I ask Franco Nero if he believes that the golden era of Italian cinema is well over and done with, or if another revival is on the horizon, which can leave as great an impact on the global cinematic trends as the Italian neorealism once did.

He answers with a resonating, ‘No.’

“The 50s, 60s and 70s were the shining periods of Italian cinema. Many great American filmmakers said that they have been influenced by that era. That age will never return.” Why, though? “Because now there is television.” He seems to hold a particular distaste for television and the change it has made on people’s film-watching habits.

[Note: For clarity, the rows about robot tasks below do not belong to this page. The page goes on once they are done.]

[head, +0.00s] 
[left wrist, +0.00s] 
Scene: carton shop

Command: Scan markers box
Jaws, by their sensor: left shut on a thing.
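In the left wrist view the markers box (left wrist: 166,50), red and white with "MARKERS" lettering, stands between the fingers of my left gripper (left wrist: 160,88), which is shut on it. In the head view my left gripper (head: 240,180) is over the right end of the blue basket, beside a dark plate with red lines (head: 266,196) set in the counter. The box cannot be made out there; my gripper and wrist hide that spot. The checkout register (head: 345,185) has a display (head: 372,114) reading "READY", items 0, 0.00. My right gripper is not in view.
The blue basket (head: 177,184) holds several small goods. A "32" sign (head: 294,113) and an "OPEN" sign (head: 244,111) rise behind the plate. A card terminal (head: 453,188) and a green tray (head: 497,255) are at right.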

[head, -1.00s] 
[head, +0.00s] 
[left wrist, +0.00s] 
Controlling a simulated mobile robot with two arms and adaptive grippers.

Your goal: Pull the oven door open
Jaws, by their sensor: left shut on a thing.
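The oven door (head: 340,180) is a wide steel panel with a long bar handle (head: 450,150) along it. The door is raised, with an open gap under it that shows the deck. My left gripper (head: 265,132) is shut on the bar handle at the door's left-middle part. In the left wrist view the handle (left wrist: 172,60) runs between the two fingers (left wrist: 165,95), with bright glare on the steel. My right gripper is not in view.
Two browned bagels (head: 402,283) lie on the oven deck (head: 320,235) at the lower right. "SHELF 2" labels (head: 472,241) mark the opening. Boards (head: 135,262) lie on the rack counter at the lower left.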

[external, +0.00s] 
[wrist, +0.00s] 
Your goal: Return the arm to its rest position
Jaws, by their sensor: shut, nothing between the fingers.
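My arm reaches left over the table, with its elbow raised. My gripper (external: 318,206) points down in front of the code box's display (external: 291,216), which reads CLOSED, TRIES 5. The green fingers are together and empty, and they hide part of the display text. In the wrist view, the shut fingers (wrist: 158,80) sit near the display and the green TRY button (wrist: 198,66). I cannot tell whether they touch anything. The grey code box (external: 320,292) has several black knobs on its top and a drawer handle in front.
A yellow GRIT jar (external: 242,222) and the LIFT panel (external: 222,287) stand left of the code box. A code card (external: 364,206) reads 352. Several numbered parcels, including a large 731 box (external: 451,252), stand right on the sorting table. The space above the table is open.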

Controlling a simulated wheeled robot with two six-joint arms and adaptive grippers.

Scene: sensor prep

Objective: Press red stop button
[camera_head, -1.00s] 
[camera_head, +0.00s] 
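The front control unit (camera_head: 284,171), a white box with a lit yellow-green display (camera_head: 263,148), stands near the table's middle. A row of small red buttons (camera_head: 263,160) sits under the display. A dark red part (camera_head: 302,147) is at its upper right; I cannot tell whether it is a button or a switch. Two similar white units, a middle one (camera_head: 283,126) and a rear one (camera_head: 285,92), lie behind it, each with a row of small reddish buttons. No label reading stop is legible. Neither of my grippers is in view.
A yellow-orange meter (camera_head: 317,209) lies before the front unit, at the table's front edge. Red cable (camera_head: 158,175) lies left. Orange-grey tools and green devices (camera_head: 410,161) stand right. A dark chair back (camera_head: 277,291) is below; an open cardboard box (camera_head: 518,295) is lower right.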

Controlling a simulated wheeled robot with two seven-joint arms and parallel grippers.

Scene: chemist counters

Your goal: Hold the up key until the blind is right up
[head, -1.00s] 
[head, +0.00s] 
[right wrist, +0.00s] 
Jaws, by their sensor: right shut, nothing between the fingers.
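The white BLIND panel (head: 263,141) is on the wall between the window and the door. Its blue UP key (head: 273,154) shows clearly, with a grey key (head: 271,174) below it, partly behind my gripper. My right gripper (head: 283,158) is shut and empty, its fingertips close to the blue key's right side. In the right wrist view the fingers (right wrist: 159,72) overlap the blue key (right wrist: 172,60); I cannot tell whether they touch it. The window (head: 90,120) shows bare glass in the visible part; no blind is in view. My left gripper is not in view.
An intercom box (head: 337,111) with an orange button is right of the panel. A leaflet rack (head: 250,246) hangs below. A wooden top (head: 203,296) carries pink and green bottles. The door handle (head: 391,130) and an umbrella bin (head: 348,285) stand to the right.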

“You can no longer make a film without first obtaining broadcasting rights from the television. In the past, there was a producer, but now there are a handful of employees on various TV networks who read the script and have the final say on it. They’d say, ‘ahh this scene can’t be shown on TV at 8:30 PM, so we have it to cut it out.’ So the filmmaker is castrated and can’t create the content he wants.”

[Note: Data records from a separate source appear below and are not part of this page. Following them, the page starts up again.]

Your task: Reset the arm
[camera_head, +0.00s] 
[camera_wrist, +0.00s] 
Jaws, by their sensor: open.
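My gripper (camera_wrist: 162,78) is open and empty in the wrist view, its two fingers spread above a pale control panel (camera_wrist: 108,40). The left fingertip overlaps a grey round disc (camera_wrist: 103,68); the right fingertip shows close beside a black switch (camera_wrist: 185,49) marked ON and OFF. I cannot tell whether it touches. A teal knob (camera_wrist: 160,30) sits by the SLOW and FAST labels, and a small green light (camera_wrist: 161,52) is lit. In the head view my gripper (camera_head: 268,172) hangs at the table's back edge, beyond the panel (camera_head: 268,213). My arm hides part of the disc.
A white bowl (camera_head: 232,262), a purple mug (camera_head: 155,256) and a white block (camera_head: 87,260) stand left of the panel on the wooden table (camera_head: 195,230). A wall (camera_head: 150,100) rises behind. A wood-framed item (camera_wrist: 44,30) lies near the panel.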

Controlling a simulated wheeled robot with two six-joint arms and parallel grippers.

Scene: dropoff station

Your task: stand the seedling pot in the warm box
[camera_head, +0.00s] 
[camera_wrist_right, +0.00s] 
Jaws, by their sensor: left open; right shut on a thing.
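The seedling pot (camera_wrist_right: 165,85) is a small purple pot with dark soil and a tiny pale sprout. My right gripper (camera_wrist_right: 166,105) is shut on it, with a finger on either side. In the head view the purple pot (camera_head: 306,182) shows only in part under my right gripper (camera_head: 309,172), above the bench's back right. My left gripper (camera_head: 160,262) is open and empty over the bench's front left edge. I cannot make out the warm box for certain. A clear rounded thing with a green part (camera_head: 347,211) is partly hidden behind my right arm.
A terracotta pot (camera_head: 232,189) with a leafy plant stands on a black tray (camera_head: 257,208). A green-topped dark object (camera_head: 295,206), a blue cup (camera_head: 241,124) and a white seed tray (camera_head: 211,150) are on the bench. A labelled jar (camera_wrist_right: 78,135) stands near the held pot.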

“Unfortunately, television ruined cinema. And I’m going to tell you why: When you go to the cinema, you have made a conscious choice to watch a movie. You pay for the ticket, watch the movie in silence and in the dark, and decide at the end if you liked it or not. On TV, during the primetime between 8:30 to 10 PM, this is how a movie is watched: while on the phone, eating dinner, burping and farting, and all the while the movie is rolling. They pay no respect for the efforts put into the film. One of my dearest friends Fernando Rey, who was a great Spanish actor, told me once that his Don Quixote had 15 million viewers. I told him, no way. Perhaps 200,000 at most, who had really watched the series with full attention. The rest just watched bits and pieces. I ran the same test in Italy. Someone said, ‘hey Franco, I saw you on TV last night.’ I said, oh really? What was the story about? He said he just watched a part of it when he was having dinner.”

“The only benefit that the TV can have is that if you missed the chance to watch a film in the cinema, you can watch it a few months later on television. Unfortunately, the good movies are only shown on TV very late at night,” he laments.